====== RECORDED DATA

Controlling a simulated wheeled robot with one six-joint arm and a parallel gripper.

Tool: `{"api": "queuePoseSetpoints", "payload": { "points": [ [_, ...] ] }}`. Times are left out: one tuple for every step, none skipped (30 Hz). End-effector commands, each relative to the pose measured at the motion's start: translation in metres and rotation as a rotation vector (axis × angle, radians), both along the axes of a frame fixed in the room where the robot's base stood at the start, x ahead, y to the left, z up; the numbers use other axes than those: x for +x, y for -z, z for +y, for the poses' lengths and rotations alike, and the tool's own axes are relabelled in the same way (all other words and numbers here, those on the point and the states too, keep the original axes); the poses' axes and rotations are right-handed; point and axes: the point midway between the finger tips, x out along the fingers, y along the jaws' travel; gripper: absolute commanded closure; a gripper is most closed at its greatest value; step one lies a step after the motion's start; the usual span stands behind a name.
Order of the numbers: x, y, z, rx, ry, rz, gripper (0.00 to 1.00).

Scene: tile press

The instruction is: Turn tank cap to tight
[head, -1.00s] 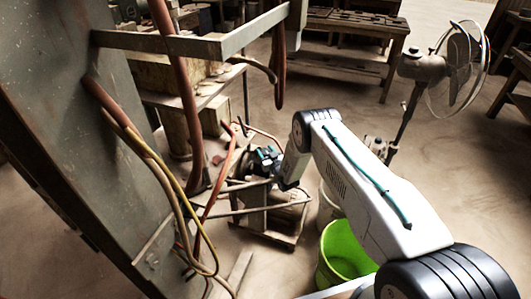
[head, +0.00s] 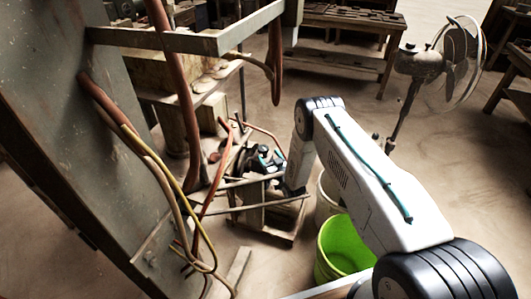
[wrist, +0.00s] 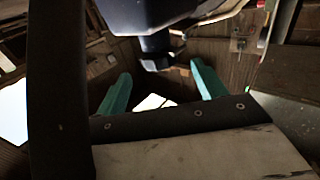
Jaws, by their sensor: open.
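My gripper (wrist: 160,72) shows in the wrist view as two teal fingers spread apart, with nothing held between them. A dark knob-like piece (wrist: 155,46) under a larger dark body (wrist: 150,14) lies just past and between the fingertips. I cannot tell for sure whether this piece is the tank cap, and no tight mark is readable. My arm hides part of that spot.
A grey metal panel (head: 75,130) with hanging hoses stands at left, and a metal bar (head: 180,40) juts across above. A fan (head: 430,65) stands farther back. Open floor lies around the fan.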

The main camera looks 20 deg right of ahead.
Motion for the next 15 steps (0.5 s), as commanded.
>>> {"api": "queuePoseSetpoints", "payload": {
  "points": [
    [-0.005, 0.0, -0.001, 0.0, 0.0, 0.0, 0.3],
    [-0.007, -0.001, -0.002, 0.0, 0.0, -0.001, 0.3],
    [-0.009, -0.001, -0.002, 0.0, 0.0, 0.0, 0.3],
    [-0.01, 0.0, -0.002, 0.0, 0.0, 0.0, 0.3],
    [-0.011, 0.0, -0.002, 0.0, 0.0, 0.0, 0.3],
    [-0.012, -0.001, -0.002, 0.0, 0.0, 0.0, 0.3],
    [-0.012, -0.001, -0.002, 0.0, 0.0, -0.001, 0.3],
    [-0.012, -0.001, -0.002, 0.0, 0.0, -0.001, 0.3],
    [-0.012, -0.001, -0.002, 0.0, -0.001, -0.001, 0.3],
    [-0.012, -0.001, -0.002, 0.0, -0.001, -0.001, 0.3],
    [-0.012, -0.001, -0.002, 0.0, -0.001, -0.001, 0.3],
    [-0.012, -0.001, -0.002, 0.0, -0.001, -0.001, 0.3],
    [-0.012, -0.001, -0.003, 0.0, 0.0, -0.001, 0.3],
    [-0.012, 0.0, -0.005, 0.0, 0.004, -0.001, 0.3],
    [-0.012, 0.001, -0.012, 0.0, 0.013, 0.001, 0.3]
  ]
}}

============

SET EXERCISE:
Return, word for word, every line from the line with "The main camera looks 20 deg right of ahead." to the final line of the data.

THE REPLY:
The main camera looks 20 deg right of ahead.
Motion for the next 15 steps (0.5 s), as commanded.
>>> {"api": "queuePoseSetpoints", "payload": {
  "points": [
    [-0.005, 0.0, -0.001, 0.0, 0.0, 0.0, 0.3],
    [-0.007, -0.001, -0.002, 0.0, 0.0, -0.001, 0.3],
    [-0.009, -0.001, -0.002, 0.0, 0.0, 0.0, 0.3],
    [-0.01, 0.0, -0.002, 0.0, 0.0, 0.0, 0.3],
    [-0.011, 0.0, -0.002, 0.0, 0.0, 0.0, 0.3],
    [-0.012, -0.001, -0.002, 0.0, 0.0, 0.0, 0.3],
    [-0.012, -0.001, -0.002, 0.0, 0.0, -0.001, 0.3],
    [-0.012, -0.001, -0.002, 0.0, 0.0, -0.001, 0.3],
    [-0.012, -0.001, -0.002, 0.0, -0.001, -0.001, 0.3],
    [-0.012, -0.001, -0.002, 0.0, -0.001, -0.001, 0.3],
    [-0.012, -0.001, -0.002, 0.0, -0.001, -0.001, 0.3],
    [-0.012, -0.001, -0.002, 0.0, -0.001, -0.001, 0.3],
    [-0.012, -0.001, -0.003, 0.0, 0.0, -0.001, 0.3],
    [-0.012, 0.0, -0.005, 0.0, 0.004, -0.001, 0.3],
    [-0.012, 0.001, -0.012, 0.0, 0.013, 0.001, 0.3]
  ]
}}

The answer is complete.